The record discloses that relator was convicted under an ordinance of the city of Hastings, entitled “An ordinance to license and regulate the sale of merchandise and other personal properly, by itinerant merchants and transient vendors,” the first two sections of which are as follows:

“Section 1. The words ‘itinerant merchants and transient vendors’ shall within the meaning of this ordinance include persons not being actual and bona fide residents of the city of Hastings, who sell, or offer to sell, or contract, solicit or take orders for the sale by sample or otherwise, for immediate or future delivery of merchandise or other personal property to consumers. Provided that this ordinance shall not apply to vendors of farm and garden produce, nor to persons soliciting orders from or selling at wholesale to merchants or dealers.

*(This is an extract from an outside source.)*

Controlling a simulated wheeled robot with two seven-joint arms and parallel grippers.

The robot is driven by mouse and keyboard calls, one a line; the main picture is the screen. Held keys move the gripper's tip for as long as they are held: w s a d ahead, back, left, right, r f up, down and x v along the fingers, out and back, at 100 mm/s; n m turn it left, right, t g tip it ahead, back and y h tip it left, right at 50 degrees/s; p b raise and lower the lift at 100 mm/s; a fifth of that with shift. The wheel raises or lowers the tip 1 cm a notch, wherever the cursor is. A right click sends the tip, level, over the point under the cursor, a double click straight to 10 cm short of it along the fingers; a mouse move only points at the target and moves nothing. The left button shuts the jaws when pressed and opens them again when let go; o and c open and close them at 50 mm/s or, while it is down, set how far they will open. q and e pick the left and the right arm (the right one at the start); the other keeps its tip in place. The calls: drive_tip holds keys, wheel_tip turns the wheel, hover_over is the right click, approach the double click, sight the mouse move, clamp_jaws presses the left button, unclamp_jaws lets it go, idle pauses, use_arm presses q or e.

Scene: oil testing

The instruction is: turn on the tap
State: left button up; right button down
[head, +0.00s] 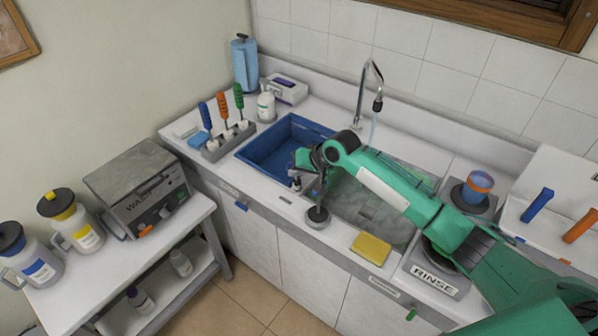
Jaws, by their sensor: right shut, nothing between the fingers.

“Sec. 2. It shall be unlawful for itinerant merchants or transient vendors as defined in section 1 of this ordinance to sell or offer for sale, or contract, solicit or take orders for the sale by sample or otherwise for immediate or future delivery of merchandise or other personal property to consumers, within the limits of the city of Hastings, without first having obtained a license so to do.”

These sections are followed by appropriate provisions for the issuance of licenses and imposing penalties for the violation of section 2.

It is the contention of the relator that the ordinance violates both the state and federal constitutions, in that it denies to him and others in his situation the equal protection of the law, and is therefore void, and his conviction and imprisonment thereunder consequently unlawful. Section 2 of article 1 of the state constitution declares, among other things, that no member of this state shall be deprived of any of the rights or privileges secured to any of the citizens thereof. Section 2 of article I of the constitution of the Hnited States provides that the citizens of each state shall be entitled to all the privileges and immunities of citizens of the several states. The fourteenth amendment declares that no state shall make or enforce any law which shall abridge the privileges of citizens of the Hnited States, *173nor deny to any person within its jurisdiction the equal protection of the law.

That the ordinance under consideration contravenes- all these guaranties is quite clear. There can be no controversy respecting the power of the state, or of any of its municipal subdivisions upon which the authority is conferred by legislation, to enact and enforce laws regulating and controlling the business of hawking and peddling; but such laws must be general, and apply uniformly to all citizens, irrespective of residence. They must conform to state and federal constitutions, and not be based upon class distinctions, or deny to any citizen the equal protection of the law. This is elementary, and requires no reference to authorities. But this ordinance does not meet the requirements. It expressly exempts from its operation residents of the city of Hastings, and applies only to those who reside outside of its corporate limits. This is a discrimination between citizens of the state and the Hnited States, and not warranted.

Similar ordinances and statutes embodying substantially the same restrictive operation have come before the courts in numerous instances and have almost without exception been declared unconstitutional and void. State v. Wagener, 69 Minn. 206, 72 N. W. 67, 38 L. R. A. 677, 65 Am. St. 565; Brownback v. Burgess, 194 Pa. St. 609, 45 Atl. 660, 49 L. R. A. 446; Com. v. Hana, 195 Mass. 262, 81 N. E. 149, 11 L. R. A. (N. S.) 799, 122 Am. St. 251, 11 Am. & Eng. An. Cas. 514; State v. Whitcom, 122 Wis. 110, 99 N. W. 468; Graffty v. City, 107 Ind. 502, 8 N. E. 609, 57 Am. 128; Morgan v. City, 50 N. J. L. 389, 13 Atl. 240; Beckett v. Mayor, 118 Ga. 58, 44 S. E. 819; Com. v. Snyder, 182 Pa. St. 630, 38 Atl. 356; City v. Blum, 58 Iowa, 184, 12 N. W. 266, 43 Am. 116; In re Camp, 38 Wash. 393, 80 Pac. 547. The Wagener ease, supra, would seem to settle the question, so far as this state is concerned, in harmony with the uniform trend of decisions elsewhere. Though that case did not involve a discrimination between resident and nonresident citizens, the principle controlling the decision applies equally to the case at bar. We follow and apply it. The question is so clearly settled by that and the other authorities cited that we deem it wholly unnecessary, a work of supererogation, to extend this opinion by a further discussion of the subject.

*174. The ordinance, in so far as a discrimination between resident and nonresident citizens, is unconstitutional and void, and relator’s conviction and imprisonment thereunder unlawful, and he is discharged.